Many young adults are choosing to enter the US Armed Forces, but only 2 in 10 between the ages of 18 and 24 meet the basic standards to apply.
The army requires all soldiers have a high school diploma or equivalent, pass a criminal background check, have superior scores on aptitude tests, and pass physical fitness testing.
Warrant Officer Candidate William Vohaska is one of the 2 in 10.
I didn't want to have a corporate job. I wanted to do something different with my life.
Raised just outside of Chicago, Vohaska, 21, took a different route than many of his peers. He joined the United States Army.
“Aviation is something I've been interested in since I was a little kid so it was a natural mesh for me to pick this job,” says Vohaska.
Now he is in Warrant Officer Candidate School at Fort Rucker, but the application process is very competitive. It took him three times before he was accepted.
“I remember when I got that phone call. My heart stopped. I just couldn't believe I actually got accepted this time, and I'm actually here now,” says Vohaska.
The program is training Vohaska in tactics, customs, and leadership.
“I've already learned a lot about myself just by being here. Warrant Officer candidate school is a lot more challenging than basic training.
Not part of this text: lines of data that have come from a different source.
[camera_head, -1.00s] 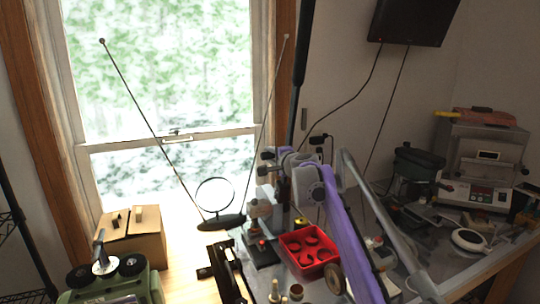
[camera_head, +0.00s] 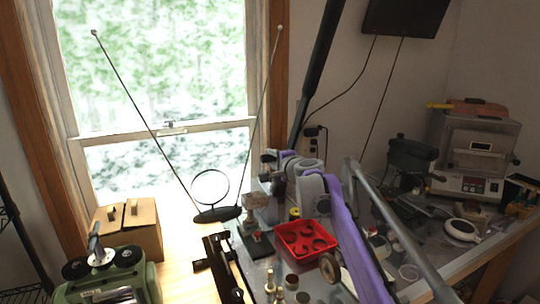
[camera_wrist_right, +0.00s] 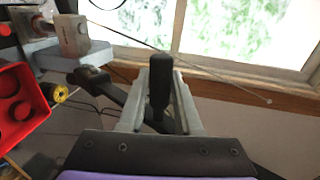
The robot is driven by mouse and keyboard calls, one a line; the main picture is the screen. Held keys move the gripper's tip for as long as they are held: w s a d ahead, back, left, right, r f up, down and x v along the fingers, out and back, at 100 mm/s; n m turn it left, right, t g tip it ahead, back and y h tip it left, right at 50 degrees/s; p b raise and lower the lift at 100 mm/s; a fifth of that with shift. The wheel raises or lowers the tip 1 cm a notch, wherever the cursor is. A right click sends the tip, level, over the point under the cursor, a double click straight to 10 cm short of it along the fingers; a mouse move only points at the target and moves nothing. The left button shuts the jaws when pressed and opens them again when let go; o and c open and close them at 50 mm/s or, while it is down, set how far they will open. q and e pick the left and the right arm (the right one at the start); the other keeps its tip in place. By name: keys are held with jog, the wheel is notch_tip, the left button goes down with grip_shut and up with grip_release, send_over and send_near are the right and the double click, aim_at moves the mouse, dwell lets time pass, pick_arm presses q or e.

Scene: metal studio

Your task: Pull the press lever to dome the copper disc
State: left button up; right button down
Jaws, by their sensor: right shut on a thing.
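The press (camera_head: 255,203) is a grey upright unit on a dark base, left of the red tray, in the head view. Its grey head (camera_wrist_right: 72,38) shows at the upper left of the wrist view. My right gripper (camera_head: 271,160) is at the press top. In the wrist view my right gripper (camera_wrist_right: 159,112) has its grey fingers shut around an upright black lever handle (camera_wrist_right: 160,82). A dark lever arm (camera_wrist_right: 103,84) runs from the handle's side toward the press. I cannot make out the copper disc in the press. My left gripper is not in view.
A red tray (camera_head: 283,234) with round pockets stands close right of the press. A ring on a black stand (camera_head: 216,214), a cardboard box (camera_head: 145,231) and a green machine (camera_head: 146,270) are to the left. Several small parts clutter the bench front and right.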

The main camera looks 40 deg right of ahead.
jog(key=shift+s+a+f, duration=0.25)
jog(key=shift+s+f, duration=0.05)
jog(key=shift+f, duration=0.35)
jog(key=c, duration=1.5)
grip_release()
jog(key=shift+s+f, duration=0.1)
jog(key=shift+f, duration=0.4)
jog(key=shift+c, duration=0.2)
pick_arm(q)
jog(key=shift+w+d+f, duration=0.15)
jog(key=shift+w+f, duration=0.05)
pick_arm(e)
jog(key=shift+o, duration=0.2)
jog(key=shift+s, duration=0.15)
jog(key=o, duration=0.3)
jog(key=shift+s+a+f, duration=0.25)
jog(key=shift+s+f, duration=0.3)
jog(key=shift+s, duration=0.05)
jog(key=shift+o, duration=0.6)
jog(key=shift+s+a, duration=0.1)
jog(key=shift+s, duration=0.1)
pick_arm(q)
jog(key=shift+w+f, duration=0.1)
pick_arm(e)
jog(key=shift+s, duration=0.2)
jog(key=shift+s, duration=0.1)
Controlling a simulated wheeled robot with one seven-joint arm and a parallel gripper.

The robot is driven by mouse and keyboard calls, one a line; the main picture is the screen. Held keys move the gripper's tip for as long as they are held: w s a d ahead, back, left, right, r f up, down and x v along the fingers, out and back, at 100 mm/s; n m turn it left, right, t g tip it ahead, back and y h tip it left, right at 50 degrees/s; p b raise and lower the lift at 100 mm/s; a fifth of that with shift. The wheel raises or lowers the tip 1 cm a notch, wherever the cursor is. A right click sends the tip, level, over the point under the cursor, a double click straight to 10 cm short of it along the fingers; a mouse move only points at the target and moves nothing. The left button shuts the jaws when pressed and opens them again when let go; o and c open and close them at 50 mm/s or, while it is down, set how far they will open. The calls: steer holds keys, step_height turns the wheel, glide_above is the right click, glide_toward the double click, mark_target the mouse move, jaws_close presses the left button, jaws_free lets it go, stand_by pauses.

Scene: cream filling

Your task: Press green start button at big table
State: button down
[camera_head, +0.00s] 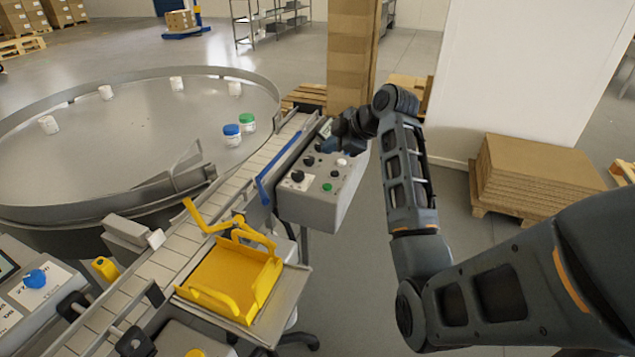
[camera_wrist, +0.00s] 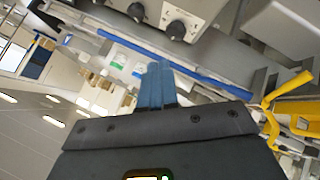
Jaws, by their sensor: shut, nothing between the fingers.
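The big round table (camera_head: 130,125) with a low metal rim fills the left of the head view. A grey control box (camera_head: 312,207) stands beside the conveyor at its right, with a green button (camera_head: 327,187) on its near part, a white button (camera_head: 341,162) and several black knobs. My gripper (camera_head: 328,148) hovers over the far end of the box, beyond the green button and apart from it. Its blue fingers (camera_wrist: 156,86) are shut and empty in the wrist view. There the box (camera_wrist: 195,10) shows at the top with black knobs; I cannot make out the green button.
A conveyor (camera_head: 175,250) with a blue rail (camera_head: 282,165) runs left of the box. A yellow tray (camera_head: 225,272) stands in front. Jars with blue (camera_head: 232,134) and green (camera_head: 247,123) lids stand on the table. Stacked cardboard (camera_head: 530,170) lies at right. Floor right of the box is clear.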

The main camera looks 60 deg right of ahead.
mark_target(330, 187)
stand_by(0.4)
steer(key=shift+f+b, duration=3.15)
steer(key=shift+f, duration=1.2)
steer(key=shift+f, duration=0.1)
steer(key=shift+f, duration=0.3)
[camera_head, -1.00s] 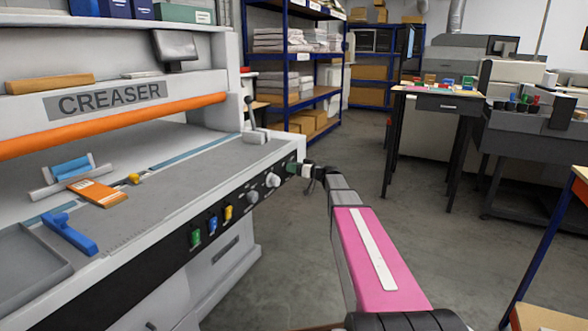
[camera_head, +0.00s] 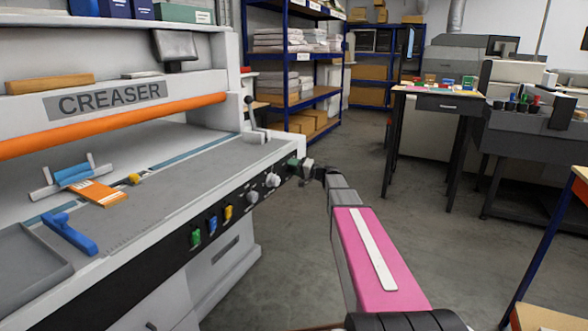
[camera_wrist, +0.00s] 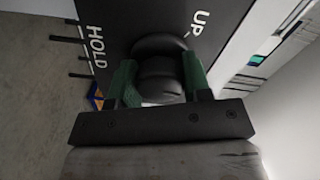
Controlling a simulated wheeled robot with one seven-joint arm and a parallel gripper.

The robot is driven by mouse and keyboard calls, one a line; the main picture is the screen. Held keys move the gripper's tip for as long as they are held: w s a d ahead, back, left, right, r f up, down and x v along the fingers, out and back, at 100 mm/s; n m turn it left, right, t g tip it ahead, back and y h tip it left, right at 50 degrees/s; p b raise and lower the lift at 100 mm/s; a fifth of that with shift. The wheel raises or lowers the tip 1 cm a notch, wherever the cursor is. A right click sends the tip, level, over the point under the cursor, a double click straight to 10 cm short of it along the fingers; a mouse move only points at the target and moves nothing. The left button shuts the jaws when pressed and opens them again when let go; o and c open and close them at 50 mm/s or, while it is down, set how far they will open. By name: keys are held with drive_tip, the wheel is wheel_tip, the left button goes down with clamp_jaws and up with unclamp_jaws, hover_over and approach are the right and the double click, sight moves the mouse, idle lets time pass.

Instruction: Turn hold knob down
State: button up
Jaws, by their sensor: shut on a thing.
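The hold knob (camera_wrist: 160,78) is dark and rounded, on the black panel of the creaser. In the wrist view, the white word HOLD is at the left and UP is at the upper right of it. My gripper (camera_wrist: 158,84) is shut on the knob, one green finger on each side. The knob's pointer is hidden, so I cannot tell its exact setting. In the head view, my gripper (camera_head: 298,167) is at the right end of the creaser's front panel, and the knob is hidden there.
Two pale knobs (camera_head: 262,188) and green, blue and yellow switches (camera_head: 212,223) lie along the panel to the left. A lever (camera_head: 251,115) stands on the creaser top (camera_head: 190,165). An orange item (camera_head: 98,193) lies on it. The floor (camera_head: 290,250) beside the machine is clear.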

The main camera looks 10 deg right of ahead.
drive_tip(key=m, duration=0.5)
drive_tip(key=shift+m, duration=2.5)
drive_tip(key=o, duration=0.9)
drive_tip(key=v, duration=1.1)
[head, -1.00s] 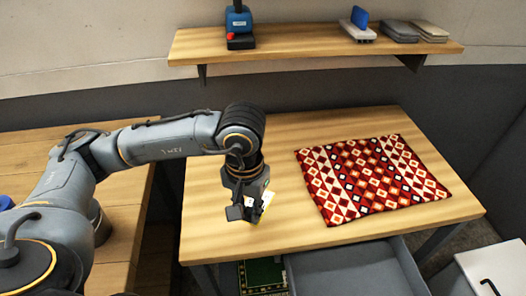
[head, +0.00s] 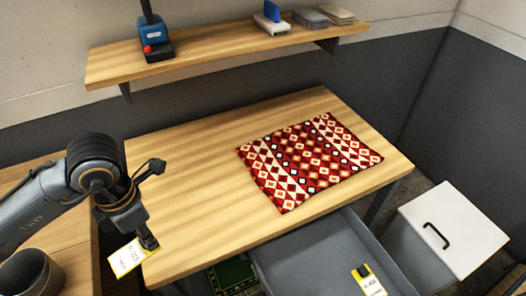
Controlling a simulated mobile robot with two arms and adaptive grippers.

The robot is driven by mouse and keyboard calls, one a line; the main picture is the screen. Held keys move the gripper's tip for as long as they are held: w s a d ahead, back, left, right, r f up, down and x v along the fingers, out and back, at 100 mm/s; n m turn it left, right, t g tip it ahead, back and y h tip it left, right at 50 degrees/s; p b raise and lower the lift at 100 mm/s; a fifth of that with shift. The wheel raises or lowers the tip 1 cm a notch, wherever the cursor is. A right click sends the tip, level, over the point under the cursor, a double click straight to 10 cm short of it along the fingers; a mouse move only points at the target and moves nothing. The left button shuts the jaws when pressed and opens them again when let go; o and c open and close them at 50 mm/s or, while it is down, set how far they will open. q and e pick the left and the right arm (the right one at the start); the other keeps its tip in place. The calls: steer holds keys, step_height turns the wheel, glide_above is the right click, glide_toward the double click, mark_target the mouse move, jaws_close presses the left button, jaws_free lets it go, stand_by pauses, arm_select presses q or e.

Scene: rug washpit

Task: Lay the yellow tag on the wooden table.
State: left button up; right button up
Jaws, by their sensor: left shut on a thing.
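A yellow tag with a white printed face (head: 124,259) hangs tilted from my left gripper (head: 147,242), which is shut on it. The gripper and tag are at the front left corner of the wooden table (head: 190,185), by its edge. I cannot tell how high above the tabletop they are. A second yellow-edged white tag with a dark clip (head: 369,281) lies in the open grey drawer (head: 300,262) under the table. My right gripper is not in view.
A red patterned rug (head: 309,160) covers the table's right middle; the left part is bare. A shelf (head: 215,54) above holds a blue device (head: 153,38) and several blocks. Another wooden surface (head: 62,245) is at left.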

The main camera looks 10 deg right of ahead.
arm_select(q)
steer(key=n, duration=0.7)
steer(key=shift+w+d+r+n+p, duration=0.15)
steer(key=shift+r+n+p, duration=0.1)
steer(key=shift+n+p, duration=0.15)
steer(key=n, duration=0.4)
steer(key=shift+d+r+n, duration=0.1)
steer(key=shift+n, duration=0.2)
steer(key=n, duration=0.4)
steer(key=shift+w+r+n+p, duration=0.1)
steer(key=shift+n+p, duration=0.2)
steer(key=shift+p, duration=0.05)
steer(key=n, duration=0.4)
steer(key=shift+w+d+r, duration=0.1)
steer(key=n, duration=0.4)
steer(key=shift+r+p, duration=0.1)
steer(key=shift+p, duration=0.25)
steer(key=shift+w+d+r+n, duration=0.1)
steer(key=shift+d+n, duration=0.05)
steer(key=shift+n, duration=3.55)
I'm learning a lot more about my leadership style and how I can develop as a leader,” he says.
However, the training isn’t over.
“I've been taught that leaders are made and not necessarily born. It's a combination of disposition and who you are as a person. This school is definitely shaping me as a different leader. It's a learning process and I don't think at this point it's easy to say what kind of leader I am,” says Vohaska.
It is easy for him to encourage others to consider a career in the military.
“Whether enlisted or if they want to become an officer, I think there's a lot to be learned on both sides. They are completely different experiences from what I've gained from being here in the military. I think it's a great opportunity whether it's for money, education, leadership experiences,” says Vohaska.
An opportunity he intends to stick with for a while.
Vohaska says, “I'm planning on staying 6 years, at least here. If I like it, I might stay active the whole time. If I don't go active my goal is to join the National Guard.”